↓↓↓
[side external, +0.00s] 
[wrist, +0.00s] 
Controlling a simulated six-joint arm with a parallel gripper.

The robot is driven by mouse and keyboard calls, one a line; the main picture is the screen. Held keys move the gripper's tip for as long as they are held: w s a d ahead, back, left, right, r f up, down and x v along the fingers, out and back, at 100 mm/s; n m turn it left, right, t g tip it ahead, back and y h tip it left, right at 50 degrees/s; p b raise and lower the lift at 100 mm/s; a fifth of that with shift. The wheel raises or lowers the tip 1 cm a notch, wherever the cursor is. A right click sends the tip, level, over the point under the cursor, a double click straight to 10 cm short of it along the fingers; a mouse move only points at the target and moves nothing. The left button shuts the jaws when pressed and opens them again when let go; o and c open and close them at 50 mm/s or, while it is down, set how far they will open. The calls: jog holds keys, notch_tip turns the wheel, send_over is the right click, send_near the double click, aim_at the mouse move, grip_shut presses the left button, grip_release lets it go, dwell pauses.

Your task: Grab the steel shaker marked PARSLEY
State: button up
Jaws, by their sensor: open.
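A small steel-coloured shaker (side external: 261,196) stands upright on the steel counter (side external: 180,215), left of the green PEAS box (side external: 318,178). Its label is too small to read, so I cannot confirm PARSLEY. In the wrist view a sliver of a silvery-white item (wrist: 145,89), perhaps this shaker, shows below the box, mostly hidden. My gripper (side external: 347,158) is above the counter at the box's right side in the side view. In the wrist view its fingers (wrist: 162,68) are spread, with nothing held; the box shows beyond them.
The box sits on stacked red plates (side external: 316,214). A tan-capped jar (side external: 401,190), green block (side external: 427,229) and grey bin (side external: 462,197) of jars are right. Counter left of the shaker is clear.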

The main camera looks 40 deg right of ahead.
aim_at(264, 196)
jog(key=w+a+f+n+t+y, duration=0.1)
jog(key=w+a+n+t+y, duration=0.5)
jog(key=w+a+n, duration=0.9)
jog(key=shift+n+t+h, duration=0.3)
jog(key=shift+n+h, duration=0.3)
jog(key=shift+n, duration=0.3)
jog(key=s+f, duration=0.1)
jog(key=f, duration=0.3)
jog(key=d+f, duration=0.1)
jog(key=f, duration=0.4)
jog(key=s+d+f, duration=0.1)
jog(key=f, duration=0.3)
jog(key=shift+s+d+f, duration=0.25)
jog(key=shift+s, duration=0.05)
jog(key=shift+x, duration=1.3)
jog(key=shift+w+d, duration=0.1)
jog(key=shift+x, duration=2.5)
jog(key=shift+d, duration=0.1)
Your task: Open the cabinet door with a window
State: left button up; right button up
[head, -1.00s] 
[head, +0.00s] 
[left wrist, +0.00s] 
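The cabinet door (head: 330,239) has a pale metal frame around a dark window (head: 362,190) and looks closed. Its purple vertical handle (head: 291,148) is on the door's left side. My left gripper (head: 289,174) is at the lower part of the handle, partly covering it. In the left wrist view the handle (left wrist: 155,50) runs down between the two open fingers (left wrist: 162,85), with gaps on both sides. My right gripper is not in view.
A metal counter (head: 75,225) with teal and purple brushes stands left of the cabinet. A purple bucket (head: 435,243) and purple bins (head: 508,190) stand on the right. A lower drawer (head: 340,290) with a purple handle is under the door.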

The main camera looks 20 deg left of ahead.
↑↑↑
Look through the data above. Each line containing the word "task" needs to be copied.

- _REPLY_:
Your task: Grab the steel shaker marked PARSLEY
Your task: Open the cabinet door with a window

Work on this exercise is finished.